> **WORK REQUIRED**: The entries need to be copied exactly.

>> Begin PROVIDED RECORDS

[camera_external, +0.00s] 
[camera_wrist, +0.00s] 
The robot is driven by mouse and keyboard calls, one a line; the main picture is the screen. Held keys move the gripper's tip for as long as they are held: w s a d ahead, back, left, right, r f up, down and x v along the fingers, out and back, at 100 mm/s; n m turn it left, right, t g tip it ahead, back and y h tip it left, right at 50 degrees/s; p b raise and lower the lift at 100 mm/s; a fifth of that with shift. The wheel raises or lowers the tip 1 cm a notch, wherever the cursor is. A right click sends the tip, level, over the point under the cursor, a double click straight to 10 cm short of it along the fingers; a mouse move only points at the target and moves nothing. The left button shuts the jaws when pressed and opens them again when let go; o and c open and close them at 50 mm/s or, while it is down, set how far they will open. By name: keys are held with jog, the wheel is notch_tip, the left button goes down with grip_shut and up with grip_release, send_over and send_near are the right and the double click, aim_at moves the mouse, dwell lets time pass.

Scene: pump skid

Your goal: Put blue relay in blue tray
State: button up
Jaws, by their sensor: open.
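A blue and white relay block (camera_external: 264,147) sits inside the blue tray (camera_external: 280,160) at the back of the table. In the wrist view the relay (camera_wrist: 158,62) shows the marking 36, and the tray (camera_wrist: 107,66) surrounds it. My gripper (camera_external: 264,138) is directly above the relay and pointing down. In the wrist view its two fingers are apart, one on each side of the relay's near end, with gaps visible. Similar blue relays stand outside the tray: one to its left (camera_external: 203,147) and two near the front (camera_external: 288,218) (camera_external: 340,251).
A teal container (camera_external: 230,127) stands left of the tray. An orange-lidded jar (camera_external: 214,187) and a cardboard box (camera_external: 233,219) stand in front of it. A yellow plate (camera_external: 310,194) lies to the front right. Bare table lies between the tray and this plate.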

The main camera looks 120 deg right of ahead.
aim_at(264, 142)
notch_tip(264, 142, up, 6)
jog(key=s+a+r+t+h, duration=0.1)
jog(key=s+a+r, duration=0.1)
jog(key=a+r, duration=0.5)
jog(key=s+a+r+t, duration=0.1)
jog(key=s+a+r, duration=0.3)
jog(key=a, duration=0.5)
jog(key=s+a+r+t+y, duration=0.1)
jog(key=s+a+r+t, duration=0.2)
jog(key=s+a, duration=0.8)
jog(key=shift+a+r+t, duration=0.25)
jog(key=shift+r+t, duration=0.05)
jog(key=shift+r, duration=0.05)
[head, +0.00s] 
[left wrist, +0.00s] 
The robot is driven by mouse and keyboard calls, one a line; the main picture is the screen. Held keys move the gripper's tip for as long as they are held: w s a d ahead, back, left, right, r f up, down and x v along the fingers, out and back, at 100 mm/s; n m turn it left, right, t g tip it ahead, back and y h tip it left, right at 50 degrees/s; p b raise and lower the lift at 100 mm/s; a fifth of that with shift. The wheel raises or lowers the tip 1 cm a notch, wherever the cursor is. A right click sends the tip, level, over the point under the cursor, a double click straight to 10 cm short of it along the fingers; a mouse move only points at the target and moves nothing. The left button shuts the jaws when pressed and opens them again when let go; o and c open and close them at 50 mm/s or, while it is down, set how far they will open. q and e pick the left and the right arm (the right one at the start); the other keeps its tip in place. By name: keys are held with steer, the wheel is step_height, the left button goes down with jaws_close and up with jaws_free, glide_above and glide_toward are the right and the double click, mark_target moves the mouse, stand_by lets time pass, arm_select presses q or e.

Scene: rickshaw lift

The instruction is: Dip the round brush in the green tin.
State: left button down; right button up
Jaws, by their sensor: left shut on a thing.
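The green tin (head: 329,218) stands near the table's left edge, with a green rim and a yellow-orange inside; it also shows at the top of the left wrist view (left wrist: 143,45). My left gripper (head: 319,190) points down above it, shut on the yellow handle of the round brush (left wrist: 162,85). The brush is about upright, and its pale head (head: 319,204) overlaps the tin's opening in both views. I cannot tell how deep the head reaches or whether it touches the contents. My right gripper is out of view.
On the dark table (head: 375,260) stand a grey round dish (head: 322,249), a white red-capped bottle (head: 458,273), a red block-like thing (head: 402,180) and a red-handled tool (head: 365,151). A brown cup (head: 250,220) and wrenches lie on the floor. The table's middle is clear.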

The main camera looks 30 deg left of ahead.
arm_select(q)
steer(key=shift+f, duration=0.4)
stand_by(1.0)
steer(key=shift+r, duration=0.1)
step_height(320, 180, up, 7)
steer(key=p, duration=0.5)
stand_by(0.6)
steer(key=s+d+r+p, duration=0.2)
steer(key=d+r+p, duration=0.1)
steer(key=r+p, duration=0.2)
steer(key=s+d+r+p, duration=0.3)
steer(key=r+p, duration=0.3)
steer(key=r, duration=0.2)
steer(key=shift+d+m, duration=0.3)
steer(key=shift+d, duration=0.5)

>> End PROVIDED RECORDS

> **OUTPUT FOR THIS EXERCISE**:
[camera_external, +0.00s] 
[camera_wrist, +0.00s] 
The robot is driven by mouse and keyboard calls, one a line; the main picture is the screen. Held keys move the gripper's tip for as long as they are held: w s a d ahead, back, left, right, r f up, down and x v along the fingers, out and back, at 100 mm/s; n m turn it left, right, t g tip it ahead, back and y h tip it left, right at 50 degrees/s; p b raise and lower the lift at 100 mm/s; a fifth of that with shift. The wheel raises or lowers the tip 1 cm a notch, wherever the cursor is. A right click sends the tip, level, over the point under the cursor, a double click straight to 10 cm short of it along the fingers; a mouse move only points at the target and moves nothing. The left button shuts the jaws when pressed and opens them again when let go; o and c open and close them at 50 mm/s or, while it is down, set how far they will open. By name: keys are held with jog, the wheel is notch_tip, the left button goes down with grip_shut and up with grip_release, send_over and send_near are the right and the double click, aim_at moves the mouse, dwell lets time pass.

Scene: pump skid

Your goal: Put blue relay in blue tray
State: button up
Jaws, by their sensor: open.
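A blue and white relay block (camera_external: 264,147) sits inside the blue tray (camera_external: 280,160) at the back of the table. In the wrist view the relay (camera_wrist: 158,62) shows the marking 36, and the tray (camera_wrist: 107,66) surrounds it. My gripper (camera_external: 264,138) is directly above the relay and pointing down. In the wrist view its two fingers are apart, one on each side of the relay's near end, with gaps visible. Similar blue relays stand outside the tray: one to its left (camera_external: 203,147) and two near the front (camera_external: 288,218) (camera_external: 340,251).
A teal container (camera_external: 230,127) stands left of the tray. An orange-lidded jar (camera_external: 214,187) and a cardboard box (camera_external: 233,219) stand in front of it. A yellow plate (camera_external: 310,194) lies to the front right. Bare table lies between the tray and this plate.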

The main camera looks 120 deg right of ahead.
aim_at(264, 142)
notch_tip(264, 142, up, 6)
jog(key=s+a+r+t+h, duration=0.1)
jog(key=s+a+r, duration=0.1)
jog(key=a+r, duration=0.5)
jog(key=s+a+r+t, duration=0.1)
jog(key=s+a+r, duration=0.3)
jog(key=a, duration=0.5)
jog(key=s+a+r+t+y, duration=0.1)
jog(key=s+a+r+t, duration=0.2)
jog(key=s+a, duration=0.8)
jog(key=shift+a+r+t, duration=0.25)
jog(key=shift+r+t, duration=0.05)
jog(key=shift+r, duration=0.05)
[head, +0.00s] 
[left wrist, +0.00s] 
The robot is driven by mouse and keyboard calls, one a line; the main picture is the screen. Held keys move the gripper's tip for as long as they are held: w s a d ahead, back, left, right, r f up, down and x v along the fingers, out and back, at 100 mm/s; n m turn it left, right, t g tip it ahead, back and y h tip it left, right at 50 degrees/s; p b raise and lower the lift at 100 mm/s; a fifth of that with shift. The wheel raises or lowers the tip 1 cm a notch, wherever the cursor is. A right click sends the tip, level, over the point under the cursor, a double click straight to 10 cm short of it along the fingers; a mouse move only points at the target and moves nothing. The left button shuts the jaws when pressed and opens them again when let go; o and c open and close them at 50 mm/s or, while it is down, set how far they will open. q and e pick the left and the right arm (the right one at the start); the other keeps its tip in place. By name: keys are held with steer, the wheel is step_height, the left button goes down with jaws_close and up with jaws_free, glide_above and glide_toward are the right and the double click, mark_target moves the mouse, stand_by lets time pass, arm_select presses q or e.

Scene: rickshaw lift

The instruction is: Dip the round brush in the green tin.
State: left button down; right button up
Jaws, by their sensor: left shut on a thing.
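The green tin (head: 329,218) stands near the table's left edge, with a green rim and a yellow-orange inside; it also shows at the top of the left wrist view (left wrist: 143,45). My left gripper (head: 319,190) points down above it, shut on the yellow handle of the round brush (left wrist: 162,85). The brush is about upright, and its pale head (head: 319,204) overlaps the tin's opening in both views. I cannot tell how deep the head reaches or whether it touches the contents. My right gripper is out of view.
On the dark table (head: 375,260) stand a grey round dish (head: 322,249), a white red-capped bottle (head: 458,273), a red block-like thing (head: 402,180) and a red-handled tool (head: 365,151). A brown cup (head: 250,220) and wrenches lie on the floor. The table's middle is clear.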

The main camera looks 30 deg left of ahead.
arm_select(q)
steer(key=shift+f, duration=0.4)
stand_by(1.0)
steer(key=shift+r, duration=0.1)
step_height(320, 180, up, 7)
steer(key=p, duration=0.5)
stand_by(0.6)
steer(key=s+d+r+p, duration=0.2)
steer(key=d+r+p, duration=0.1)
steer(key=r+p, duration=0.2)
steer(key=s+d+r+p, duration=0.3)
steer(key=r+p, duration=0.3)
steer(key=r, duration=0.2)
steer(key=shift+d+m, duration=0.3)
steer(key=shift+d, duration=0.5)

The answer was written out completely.